CANBERRA, AUSTRALIA - Australia began pumping 100,000 tons of carbon dioxide underground in a test of carbon storage that environmentalists said would do little to tackle climate change.

The CO2 is stripped from a natural gas well but the idea is to see if the scheme can be expanded to capture CO2 from coal-fired power stations, whose emissions are blamed in part for global warming.

Government-backed researchers pumped compressed CO2 into a depleted natural gas reservoir tomb two kilometers (6,500 feet) below dairy country in the Otway basin, west of Melbourne.

"What we'll have is probably the most comprehensive monitoring program for stored carbon dioxide anywhere in the world," said Peter Cook, chief executive of the government and industry-backed CO2 Cooperative Research Centre.

The project is one of a handful in the world, but is far smaller than a similar project in Algeria's Salah gas field which is capable of storing around 1 million tons of CO2 each year in 1,800 meter-deep wells.

Cook said the Australian test plant for so-called geosequestration would hopefully lead to a larger commercial plant shipping gas from coal-fired electricity plants to other underground storage basins, possibly offshore.

It could also eventually help strip out atmospheric CO2 produced by burning fossil fuels such as oil and coal, blamed for climate warming, he said, and was being assessed by major greenhouse emitting countries, including the United States and Japan.

"The project has a very important role in demonstrating the technical and environmental feasibility of geosequestration to Australia and the world and preparing the way for its widespread application," Cook said in a statement. Australian Greens Senator Christine Milne said the US$36 million project had come no closer to the holy grail of capturing and removing CO2 emissions from coal-fired power stations. China, India, Australia, South Africa and many other nations rely heavily on coal to power their economies.
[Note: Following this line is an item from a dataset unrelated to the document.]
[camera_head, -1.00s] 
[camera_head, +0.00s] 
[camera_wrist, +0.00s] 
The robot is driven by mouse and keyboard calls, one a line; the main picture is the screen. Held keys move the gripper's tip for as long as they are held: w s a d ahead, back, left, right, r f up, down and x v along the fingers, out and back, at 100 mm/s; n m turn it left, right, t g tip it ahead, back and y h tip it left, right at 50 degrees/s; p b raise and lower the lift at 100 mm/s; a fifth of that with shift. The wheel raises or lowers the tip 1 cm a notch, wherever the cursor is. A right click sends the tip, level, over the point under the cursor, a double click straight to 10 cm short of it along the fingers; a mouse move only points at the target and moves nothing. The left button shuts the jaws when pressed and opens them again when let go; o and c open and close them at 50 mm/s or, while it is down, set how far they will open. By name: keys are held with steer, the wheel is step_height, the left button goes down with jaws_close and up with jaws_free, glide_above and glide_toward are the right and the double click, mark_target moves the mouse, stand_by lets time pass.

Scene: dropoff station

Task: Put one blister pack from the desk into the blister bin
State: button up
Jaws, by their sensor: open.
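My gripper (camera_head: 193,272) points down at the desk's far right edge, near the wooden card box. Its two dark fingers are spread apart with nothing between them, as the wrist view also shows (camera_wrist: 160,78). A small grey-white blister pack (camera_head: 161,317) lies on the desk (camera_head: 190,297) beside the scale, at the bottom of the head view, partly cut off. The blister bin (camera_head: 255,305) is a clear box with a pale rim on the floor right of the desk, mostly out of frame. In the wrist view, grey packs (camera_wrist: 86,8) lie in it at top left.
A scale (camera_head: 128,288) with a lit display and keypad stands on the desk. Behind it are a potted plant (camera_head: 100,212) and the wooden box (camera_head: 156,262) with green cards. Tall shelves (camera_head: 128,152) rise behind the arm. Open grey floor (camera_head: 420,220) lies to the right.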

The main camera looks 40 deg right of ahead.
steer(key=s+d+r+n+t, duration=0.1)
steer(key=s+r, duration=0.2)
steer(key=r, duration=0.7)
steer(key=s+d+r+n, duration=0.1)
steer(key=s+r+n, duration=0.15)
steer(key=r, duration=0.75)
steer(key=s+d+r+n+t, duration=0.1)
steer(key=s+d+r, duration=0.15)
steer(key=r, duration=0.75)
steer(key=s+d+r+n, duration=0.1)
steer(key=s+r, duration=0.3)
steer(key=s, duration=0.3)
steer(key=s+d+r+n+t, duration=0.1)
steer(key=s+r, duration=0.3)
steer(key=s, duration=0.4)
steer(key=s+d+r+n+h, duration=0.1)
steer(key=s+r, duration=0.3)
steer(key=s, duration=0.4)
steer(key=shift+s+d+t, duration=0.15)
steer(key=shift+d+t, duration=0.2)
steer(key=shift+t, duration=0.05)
"Years after being first proposed as Australia's carbon solution, there has still been no pilot plant demonstration of capture technology," Milne said.

Australia, which signed the Kyoto Protocol last year, is the world's largest coal exporter and top emitter per-capita of greenhouse gases.

Other green groups said much of the technology behind geosequestration and risks were yet to be tested, including the possible danger of leaking gas, which can cause asphyxia.

Cook said he was confident the plant was safe as the carbon was being pumped into a sandstone layer holding CO2 naturally.

But Milne said governments globally would be better placing their efforts into proven greenhouse-friendly technologies, such as solar and wind energy.

"Surely we should leapfrog straight into the renewable energy technologies which don't create pollution in the first place," she said.